Peterhouse Corporate Finance (Joint Broker)

 

 

Mirabaud Securities (Financial Advisers)

Tel: +44 (0) 20 7469 0930

 

 

Tel: +44 (0) 20 7878 3360

Tim Blythe

Nick Elwes

Blytheweigh

(Financial PR)

Tel: +44 (0) 20 7138 3204

About Stellar Diamonds plc

Stellar is an AIM listed (AIM: STEL) West African focused diamond company with projects at the trial mining and mine development stages in Guinea and Sierra Leone.

This announcement contains inside information for the purposes of Article 7 of EU Regulation 596/2014.

Caution regarding forward looking statements

Certain statements in this announcement, are, or may be deemed to be, forward looking statements. Forward looking statements are identified by their use of terms and phrases such as ”believe”, ”could”, “should” ”envisage”, ”estimate”, ”intend”, ”may”, ”plan”, ”potentially”, ”will” or the negative of those, variations or comparable expressions, including references to assumptions. These forward looking statements are not based on historical facts but rather on the Directors’ current expectations and assumptions regarding the Company’s future growth, results of operations, performance, future capital and other expenditures (including the amount, nature and sources of funding thereof), competitive advantages, business prospects and opportunities. Such forward looking statements reflect the Directors’ current beliefs and assumptions and are based on information currently available to the Directors. 

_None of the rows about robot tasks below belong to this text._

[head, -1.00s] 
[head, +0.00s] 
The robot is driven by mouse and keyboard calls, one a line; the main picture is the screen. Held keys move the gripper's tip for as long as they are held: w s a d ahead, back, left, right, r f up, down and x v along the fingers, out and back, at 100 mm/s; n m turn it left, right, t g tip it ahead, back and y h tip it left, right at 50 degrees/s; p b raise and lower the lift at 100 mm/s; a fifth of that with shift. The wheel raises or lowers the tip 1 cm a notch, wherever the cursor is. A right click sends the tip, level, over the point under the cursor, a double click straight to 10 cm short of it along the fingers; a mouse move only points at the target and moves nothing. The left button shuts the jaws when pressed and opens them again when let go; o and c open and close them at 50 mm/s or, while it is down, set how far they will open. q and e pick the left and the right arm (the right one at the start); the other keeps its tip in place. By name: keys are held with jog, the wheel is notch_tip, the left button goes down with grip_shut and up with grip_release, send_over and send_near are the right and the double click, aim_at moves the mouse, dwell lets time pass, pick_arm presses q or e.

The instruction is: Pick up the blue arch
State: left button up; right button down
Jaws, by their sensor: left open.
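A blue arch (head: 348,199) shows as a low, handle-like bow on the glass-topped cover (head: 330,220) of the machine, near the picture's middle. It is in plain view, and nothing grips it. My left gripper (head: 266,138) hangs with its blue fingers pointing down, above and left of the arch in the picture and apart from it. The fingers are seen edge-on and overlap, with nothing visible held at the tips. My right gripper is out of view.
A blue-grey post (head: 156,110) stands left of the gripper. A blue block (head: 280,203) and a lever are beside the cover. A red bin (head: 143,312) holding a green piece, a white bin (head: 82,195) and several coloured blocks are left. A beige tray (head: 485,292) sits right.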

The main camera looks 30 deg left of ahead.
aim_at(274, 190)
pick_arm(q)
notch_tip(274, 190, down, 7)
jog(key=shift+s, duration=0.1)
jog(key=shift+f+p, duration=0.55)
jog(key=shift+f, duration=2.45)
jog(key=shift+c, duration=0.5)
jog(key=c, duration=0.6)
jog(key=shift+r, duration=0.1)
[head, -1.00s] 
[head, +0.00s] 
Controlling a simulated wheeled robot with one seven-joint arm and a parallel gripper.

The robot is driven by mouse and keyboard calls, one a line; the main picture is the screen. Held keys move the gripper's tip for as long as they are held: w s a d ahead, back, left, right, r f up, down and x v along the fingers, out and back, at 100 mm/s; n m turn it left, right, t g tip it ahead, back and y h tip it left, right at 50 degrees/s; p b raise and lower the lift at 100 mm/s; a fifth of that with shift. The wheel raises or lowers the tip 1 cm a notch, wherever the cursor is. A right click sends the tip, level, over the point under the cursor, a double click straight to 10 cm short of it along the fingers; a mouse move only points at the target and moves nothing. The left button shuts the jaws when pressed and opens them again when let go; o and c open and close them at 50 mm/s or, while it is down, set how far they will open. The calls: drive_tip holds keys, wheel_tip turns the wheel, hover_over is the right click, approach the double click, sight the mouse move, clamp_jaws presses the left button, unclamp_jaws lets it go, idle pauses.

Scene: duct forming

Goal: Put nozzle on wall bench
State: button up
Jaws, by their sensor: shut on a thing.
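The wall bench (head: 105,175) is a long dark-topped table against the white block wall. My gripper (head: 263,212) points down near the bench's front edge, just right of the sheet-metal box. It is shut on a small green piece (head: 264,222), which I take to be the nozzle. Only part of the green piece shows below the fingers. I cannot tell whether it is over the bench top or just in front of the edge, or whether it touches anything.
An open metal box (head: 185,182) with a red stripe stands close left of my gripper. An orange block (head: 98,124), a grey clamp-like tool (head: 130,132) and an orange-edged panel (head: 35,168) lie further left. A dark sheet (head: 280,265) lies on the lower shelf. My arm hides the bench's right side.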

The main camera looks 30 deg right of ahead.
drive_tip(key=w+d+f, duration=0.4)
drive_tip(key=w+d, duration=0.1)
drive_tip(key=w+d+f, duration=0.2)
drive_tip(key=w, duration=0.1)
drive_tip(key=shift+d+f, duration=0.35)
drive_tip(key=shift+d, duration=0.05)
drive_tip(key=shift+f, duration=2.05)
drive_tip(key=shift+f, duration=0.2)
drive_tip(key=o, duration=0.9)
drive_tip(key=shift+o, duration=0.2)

A number of factors could cause actual results to differ materially from the results discussed in the forward looking statements including risks associated with vulnerability to general economic and business conditions, competition, environmental and other regulatory changes, actions by governmental authorities, the availability of capital markets, reliance on key personnel, uninsured and underinsured losses and other factors, many of which are beyond the control of the Company. Although any forward looking statements contained in this announcement are based upon what the Directors believe to be reasonable assumptions, the Company cannot assure investors that actual results will be consistent with such forward looking statements. Accordingly, readers are cautioned not to place undue reliance on forward looking statements. Subject to any continuing obligations under applicable law or any relevant AIM Rule requirements, in providing this information the Company does not undertake any obligation to publicly update or revise any of the forward looking statements or to advise of any change in events, conditions or circumstances on which any such statement is based.